Mais, contrairement aux années 1920, les autorités disposent aujourd’hui d’outils d’enquête et de sanction. Dire que la SEC a « perdu tout contrôle » serait inexact ; dire que la lisibilité du cadre américain s’est brouillée en 2025 — au point d’alimenter des comportements imprudents — est plus juste.
Leçons pratiques tirées de l’histoire
- Réguler avant, pas après. 1933-34 ont fixé le standard « transparence d’abord ». MiCA va dans ce sens pour la crypto ; les États-Unis gagneraient à stabiliser leur cadre (qui fait quoi, SEC ou CFTC ?). Tant que la frontière est floue, les acteurs jouent à pile ou face avec l’arbitrage réglementaire.
- Limiter l’addiction au levier. 1929 a montré ce que des marges trop faciles font à un marché de masse. En 2025, la combinatoire dérivés + collatéraux volatils + 24/7 appelle des garde-fous techniques (marges procycliques, coupe-circuits inter-plateformes).

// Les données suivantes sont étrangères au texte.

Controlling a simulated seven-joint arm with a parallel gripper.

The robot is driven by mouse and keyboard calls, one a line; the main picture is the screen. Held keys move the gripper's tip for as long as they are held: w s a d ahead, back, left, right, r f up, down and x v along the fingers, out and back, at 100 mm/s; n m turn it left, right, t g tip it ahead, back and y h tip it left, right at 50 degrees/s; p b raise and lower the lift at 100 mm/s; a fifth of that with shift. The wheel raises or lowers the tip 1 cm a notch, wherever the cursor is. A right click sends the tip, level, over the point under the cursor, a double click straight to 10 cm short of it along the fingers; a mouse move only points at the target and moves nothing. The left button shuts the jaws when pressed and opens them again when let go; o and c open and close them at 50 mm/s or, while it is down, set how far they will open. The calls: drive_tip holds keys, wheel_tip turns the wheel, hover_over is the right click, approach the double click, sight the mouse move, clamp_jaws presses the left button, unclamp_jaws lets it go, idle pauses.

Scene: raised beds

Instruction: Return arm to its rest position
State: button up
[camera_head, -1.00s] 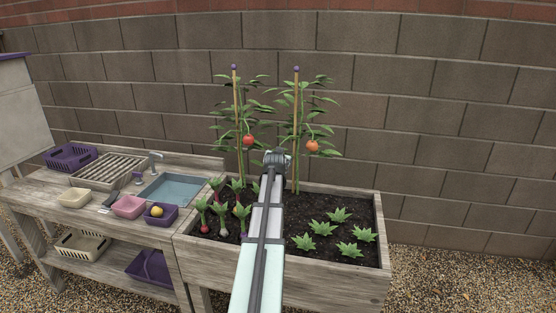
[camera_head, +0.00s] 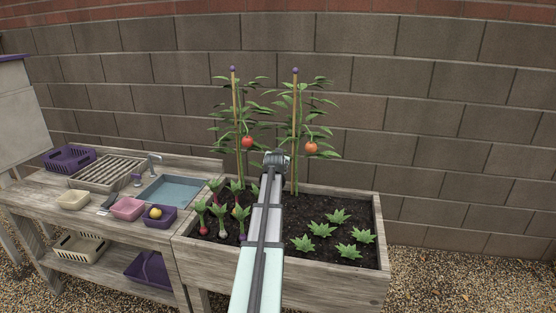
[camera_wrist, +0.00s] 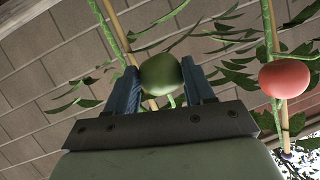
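My gripper (camera_wrist: 162,80) has its two blue-grey fingers on either side of a round green tomato (camera_wrist: 161,75) in the wrist view. Both fingers meet its sides, so the gripper looks shut on it. A short bit of green stem shows at the tomato; whether it is still joined to the plant is unclear. In the head view my gripper (camera_head: 277,160) is in front of the two staked plants, above the bed, and hides the green tomato. My arm reaches up to it from the bottom edge.
A red tomato (camera_head: 247,141) and an orange tomato (camera_head: 311,147) hang on the plants nearby. The raised bed (camera_head: 330,285) holds root vegetables (camera_head: 221,219) and leafy plants (camera_head: 321,228). A sink bench (camera_head: 60,210) with baskets stands left. A block wall (camera_head: 450,120) stands behind.

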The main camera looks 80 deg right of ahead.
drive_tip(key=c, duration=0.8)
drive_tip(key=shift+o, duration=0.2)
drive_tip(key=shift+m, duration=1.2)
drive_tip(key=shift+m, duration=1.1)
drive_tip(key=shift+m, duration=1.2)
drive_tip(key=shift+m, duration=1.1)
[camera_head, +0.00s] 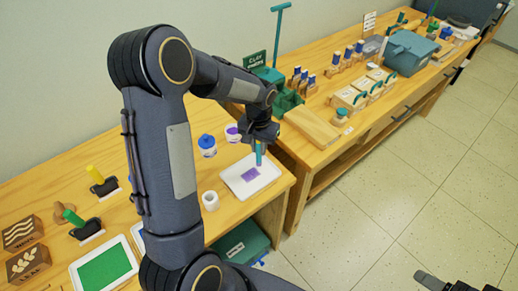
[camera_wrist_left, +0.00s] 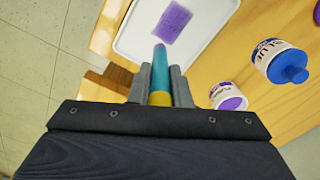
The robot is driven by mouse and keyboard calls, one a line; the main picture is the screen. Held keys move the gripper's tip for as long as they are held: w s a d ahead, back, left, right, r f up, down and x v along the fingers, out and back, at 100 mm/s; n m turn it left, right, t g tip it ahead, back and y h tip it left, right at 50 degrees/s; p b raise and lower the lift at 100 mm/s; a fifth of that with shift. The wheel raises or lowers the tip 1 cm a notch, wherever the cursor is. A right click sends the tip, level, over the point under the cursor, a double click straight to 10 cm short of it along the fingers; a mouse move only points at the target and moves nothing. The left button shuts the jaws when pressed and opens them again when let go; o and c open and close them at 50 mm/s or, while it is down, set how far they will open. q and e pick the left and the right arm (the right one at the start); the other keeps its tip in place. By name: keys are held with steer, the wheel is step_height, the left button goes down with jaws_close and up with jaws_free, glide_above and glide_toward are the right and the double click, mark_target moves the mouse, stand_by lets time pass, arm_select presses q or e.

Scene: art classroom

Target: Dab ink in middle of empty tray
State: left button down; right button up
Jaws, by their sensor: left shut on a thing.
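My left gripper (camera_head: 259,143) is shut on a teal stick-shaped dauber (camera_head: 258,155), which points down over the white tray (camera_head: 268,181). In the left wrist view the dauber (camera_wrist_left: 160,75) has a yellow band between the fingers (camera_wrist_left: 160,97) and a purple tip. A purple ink patch (camera_head: 250,174) lies near the middle of the tray. In the left wrist view the tip shows just short of this patch (camera_wrist_left: 174,22); I cannot tell whether it touches the tray. My right gripper (camera_head: 430,280) shows only partly at the bottom right.
A blue-lidded jar (camera_head: 207,142), a purple-lidded jar (camera_head: 232,132) and a small white cup (camera_head: 210,200) stand left of the tray. A green-filled tray (camera_head: 104,268) is at the front left. A wooden board (camera_head: 311,127) lies on the other table. The tray is near the table's right edge.

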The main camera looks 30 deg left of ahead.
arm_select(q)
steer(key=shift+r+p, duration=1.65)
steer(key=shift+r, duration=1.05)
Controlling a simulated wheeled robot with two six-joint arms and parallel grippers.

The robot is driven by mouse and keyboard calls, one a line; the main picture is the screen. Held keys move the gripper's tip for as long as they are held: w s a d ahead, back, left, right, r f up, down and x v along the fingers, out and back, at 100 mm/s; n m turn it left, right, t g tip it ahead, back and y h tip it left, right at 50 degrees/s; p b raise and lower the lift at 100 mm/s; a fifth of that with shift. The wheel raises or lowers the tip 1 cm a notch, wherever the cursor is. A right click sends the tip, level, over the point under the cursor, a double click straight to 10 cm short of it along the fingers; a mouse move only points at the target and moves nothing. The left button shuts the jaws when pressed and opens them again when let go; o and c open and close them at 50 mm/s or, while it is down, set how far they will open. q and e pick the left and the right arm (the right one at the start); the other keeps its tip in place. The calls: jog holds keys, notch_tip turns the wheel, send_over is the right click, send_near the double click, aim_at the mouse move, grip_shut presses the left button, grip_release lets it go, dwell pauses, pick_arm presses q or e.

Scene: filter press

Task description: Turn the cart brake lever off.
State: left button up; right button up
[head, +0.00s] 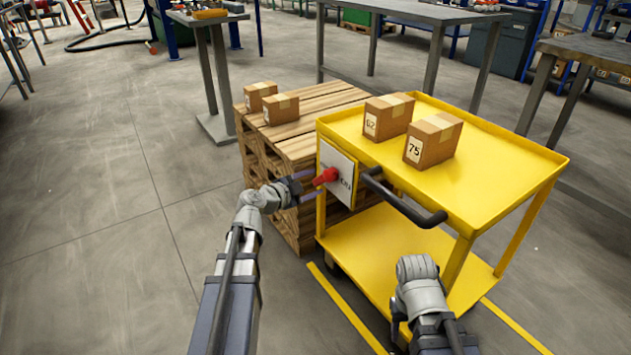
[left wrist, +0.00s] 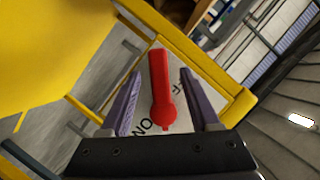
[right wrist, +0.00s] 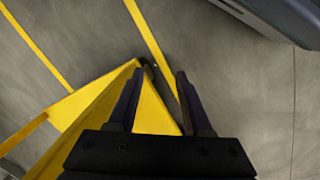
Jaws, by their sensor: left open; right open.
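The red brake lever (head: 327,176) is on a pale plate (head: 336,160) fixed to the near left side of the yellow cart (head: 490,180). In the left wrist view the lever (left wrist: 163,88) lies between my left gripper's (left wrist: 161,76) open fingers, with a gap on each side. In the head view my left gripper (head: 304,186) is at the lever. My right gripper (right wrist: 155,75) is open and empty, above the floor and a yellow cart part.
Two numbered cardboard boxes (head: 388,116) (head: 433,140) stand on the cart top. A black push handle (head: 405,205) juts from the cart right of the lever. A wooden pallet stack (head: 285,150) with two boxes stands behind. Floor at left is clear.

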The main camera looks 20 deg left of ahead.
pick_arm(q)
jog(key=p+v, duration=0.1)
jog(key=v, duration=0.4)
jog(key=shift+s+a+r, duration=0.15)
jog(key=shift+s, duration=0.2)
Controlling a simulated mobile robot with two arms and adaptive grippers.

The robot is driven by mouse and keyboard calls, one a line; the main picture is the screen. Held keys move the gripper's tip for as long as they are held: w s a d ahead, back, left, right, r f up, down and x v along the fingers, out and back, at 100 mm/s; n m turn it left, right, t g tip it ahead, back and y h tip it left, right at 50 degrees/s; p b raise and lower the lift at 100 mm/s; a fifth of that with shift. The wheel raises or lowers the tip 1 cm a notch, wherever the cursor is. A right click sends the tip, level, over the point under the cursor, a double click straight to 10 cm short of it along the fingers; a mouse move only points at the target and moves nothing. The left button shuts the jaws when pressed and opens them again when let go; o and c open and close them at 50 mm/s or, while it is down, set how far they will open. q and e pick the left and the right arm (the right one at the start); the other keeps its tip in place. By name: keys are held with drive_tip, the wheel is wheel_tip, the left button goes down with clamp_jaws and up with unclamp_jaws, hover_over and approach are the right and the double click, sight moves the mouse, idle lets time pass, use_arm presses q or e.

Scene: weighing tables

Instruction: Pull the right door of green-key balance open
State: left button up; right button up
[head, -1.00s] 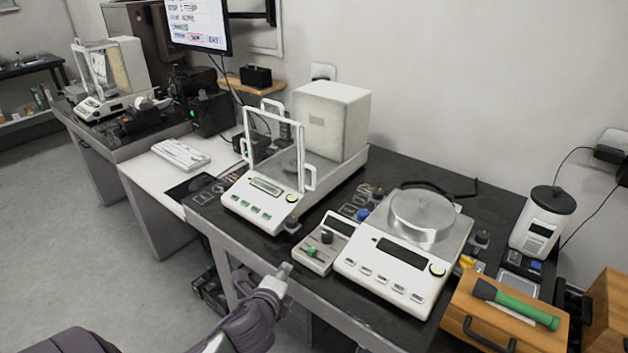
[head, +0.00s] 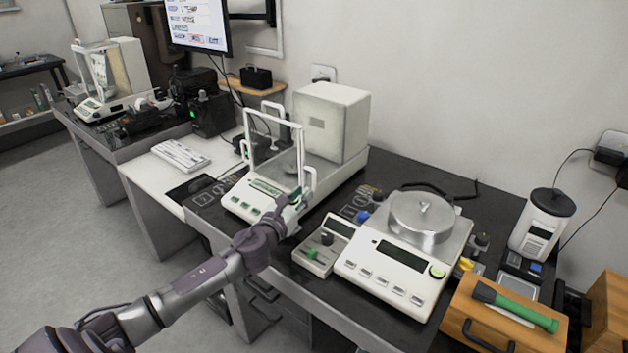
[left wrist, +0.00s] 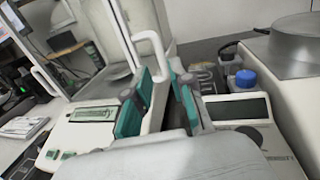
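The green-key balance (head: 238,207) stands on the dark bench with its glass draft shield in front of a white housing. Its right door has a white handle (head: 312,176) at the shield's right front. My left gripper (head: 297,196) is at the lower part of this handle. In the left wrist view, the handle (left wrist: 151,37) runs down between the two teal-padded fingers (left wrist: 162,100). The fingers stand apart, one on each side of it, and a gap shows by the right finger. The handle's lower end is hidden behind the gripper. My right gripper is not in view.
A wooden box with a green-handled tool (head: 520,310) is at the right.

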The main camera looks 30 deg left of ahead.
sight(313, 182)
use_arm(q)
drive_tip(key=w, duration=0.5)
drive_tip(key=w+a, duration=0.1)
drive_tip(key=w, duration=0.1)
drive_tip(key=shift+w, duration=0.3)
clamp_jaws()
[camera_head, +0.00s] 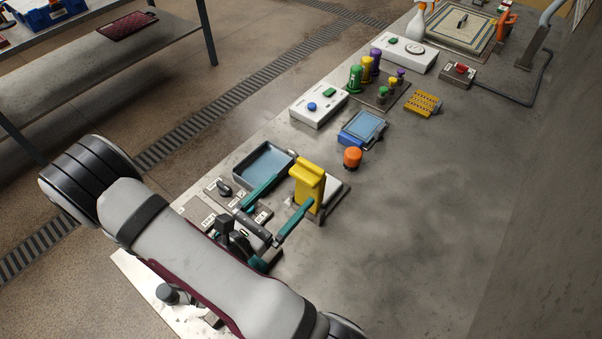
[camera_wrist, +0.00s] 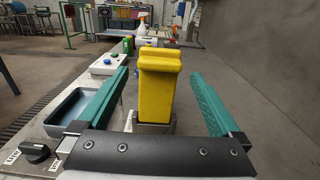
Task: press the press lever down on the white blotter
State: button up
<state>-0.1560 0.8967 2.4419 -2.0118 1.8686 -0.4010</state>
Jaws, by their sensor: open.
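The press lever (camera_head: 307,178) is a thick yellow upright piece on a metal base. It also stands in the middle of the wrist view (camera_wrist: 159,88). A white pad, apparently the white blotter (camera_head: 333,188), shows beside the lever's foot, partly hidden behind it. My gripper (camera_head: 295,190) is open, with its two teal fingers apart. In the wrist view my gripper (camera_wrist: 160,75) has one finger on each side of the lever, with visible gaps. I cannot tell how far the fingertips reach past it.
A blue-grey tray (camera_head: 264,162) lies left of the lever, near a black knob (camera_head: 224,189). An orange knob (camera_head: 352,157) and a blue-framed pad (camera_head: 362,128) stand beyond it. A white button box (camera_head: 318,105) is farther back. The bench at right is clear.

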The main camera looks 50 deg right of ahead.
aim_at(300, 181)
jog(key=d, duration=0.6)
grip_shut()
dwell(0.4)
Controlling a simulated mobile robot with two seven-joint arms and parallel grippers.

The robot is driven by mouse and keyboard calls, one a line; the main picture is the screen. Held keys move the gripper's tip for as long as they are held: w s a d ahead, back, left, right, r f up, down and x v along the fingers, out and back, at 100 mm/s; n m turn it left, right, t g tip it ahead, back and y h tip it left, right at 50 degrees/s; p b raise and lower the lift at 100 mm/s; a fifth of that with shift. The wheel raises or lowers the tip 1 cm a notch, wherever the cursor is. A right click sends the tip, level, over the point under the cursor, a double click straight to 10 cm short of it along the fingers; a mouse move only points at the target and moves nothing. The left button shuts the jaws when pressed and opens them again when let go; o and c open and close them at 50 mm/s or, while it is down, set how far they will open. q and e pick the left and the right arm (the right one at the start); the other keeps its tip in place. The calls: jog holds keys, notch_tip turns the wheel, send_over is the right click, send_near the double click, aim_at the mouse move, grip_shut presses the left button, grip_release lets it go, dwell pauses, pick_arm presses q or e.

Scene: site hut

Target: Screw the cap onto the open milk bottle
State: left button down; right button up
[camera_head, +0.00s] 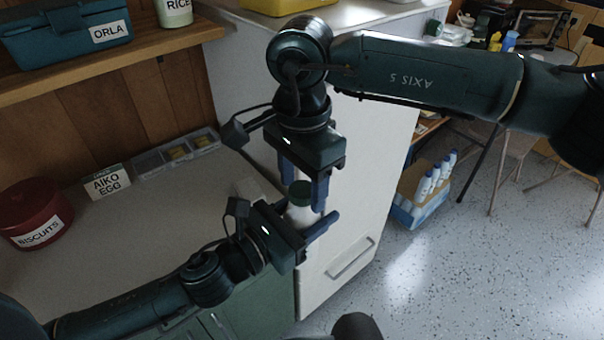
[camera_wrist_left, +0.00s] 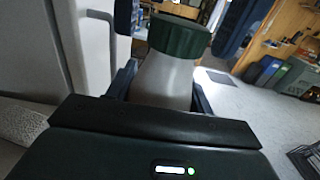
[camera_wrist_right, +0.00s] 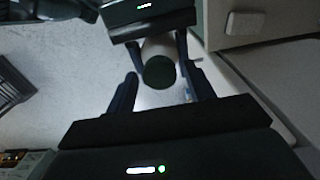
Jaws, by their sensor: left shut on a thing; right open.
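The white milk bottle (camera_head: 299,214) stands upright in my left gripper (camera_head: 308,222), which is shut on its body. It also shows in the left wrist view (camera_wrist_left: 162,82). The dark green cap (camera_head: 300,192) sits on top of the bottle's neck; it shows in the left wrist view (camera_wrist_left: 179,37) and from above in the right wrist view (camera_wrist_right: 159,72). I cannot tell how tightly it is seated. My right gripper (camera_head: 304,186) points down from above, open, with one finger on each side of the cap. In the right wrist view gaps show between the fingers and the cap.
A white cabinet (camera_head: 345,240) with a handle stands close behind the bottle. The worktop holds a red biscuit tin (camera_head: 35,212), a name card (camera_head: 107,182) and a compartment tray (camera_head: 178,154). A crate of white bottles (camera_head: 424,192) is on the floor at the right.

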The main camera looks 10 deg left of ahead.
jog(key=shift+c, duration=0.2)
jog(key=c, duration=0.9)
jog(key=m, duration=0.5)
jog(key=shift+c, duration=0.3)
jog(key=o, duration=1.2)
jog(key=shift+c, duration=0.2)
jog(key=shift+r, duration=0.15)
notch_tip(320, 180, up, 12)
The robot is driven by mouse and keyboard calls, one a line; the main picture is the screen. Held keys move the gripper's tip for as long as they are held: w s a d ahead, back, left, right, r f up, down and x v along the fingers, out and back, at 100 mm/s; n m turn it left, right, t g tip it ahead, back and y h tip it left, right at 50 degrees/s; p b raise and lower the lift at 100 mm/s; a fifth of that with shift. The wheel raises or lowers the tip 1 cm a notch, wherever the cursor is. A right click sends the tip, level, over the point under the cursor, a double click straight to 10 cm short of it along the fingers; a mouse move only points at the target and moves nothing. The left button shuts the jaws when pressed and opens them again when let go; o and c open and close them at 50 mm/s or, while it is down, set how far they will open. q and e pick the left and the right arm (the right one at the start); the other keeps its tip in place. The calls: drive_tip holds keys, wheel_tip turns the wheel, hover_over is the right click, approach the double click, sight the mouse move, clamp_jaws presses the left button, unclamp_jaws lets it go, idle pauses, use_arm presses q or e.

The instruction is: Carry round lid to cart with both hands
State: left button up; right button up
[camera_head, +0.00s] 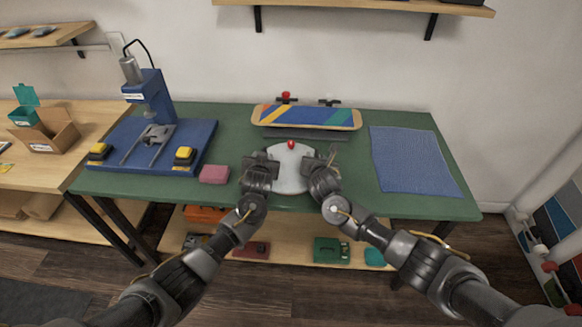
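The round lid (290,178) is pale grey-white with a red knob (291,145) at its far side. It is at the front middle of the green table, between my two grippers. My left gripper (262,165) is at the lid's left edge and my right gripper (322,163) is at its right edge. Both look to be touching or very near the rim. The fingertips are too small and dark to tell whether they are shut on it. Whether the lid rests on the table or is just above it is unclear. I see no clear cart.
A blue press (155,135) and pink block (214,174) are at left, a blue mat (413,160) at right. A rack (560,215) with boards stands at far right.

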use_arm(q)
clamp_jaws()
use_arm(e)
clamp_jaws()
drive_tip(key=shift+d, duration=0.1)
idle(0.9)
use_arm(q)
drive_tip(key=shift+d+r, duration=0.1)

- Rendre la microstructure résiliente. La profondeur qui s’évapore est un problème d’ingénierie de marché. Les opérateurs et régulateurs peuvent harmoniser pauses, appels de marge et mécanismes d’« auctions » pour éviter les goulets d’étranglement.
- Désacraliser les récits. Ni la « prospérité éternelle » des années 1920, ni le « halving-super-héros » en 2025 ne protègent contre un choc de flux. La régulation doit protéger les personnes, pas valider des slogans.
Conclusion : 1929 n’est pas 2025, mais la tentation se ressemble
Ce qui rapproche 1929 et 2025, ce n’est pas l’identité des outils mais la tentation : élargir l’accès, encourager la prise de risque, puis réfléchir aux garde-fous. En 1933-34, l’Amérique a compris que la démocratisation des marchés sans cadre robuste finit mal ; elle a bâti la SEC et un droit des valeurs mobilières modernes. En 2025, la crypto cherche son compromis : innovation, distribution régulée, protection des investisseurs et coordination des régulateurs. Entre-temps, le 10 octobre nous rappelle la partie non négociable de l’histoire : quand la liquidité se retire et que le levier domine, l’ingénierie de marché et la lisibilité des règles font la différence entre un gros orage… et un krach qui marque une génération.
La morale de l’histoire : le régulateur est l’ami de l’investisseur.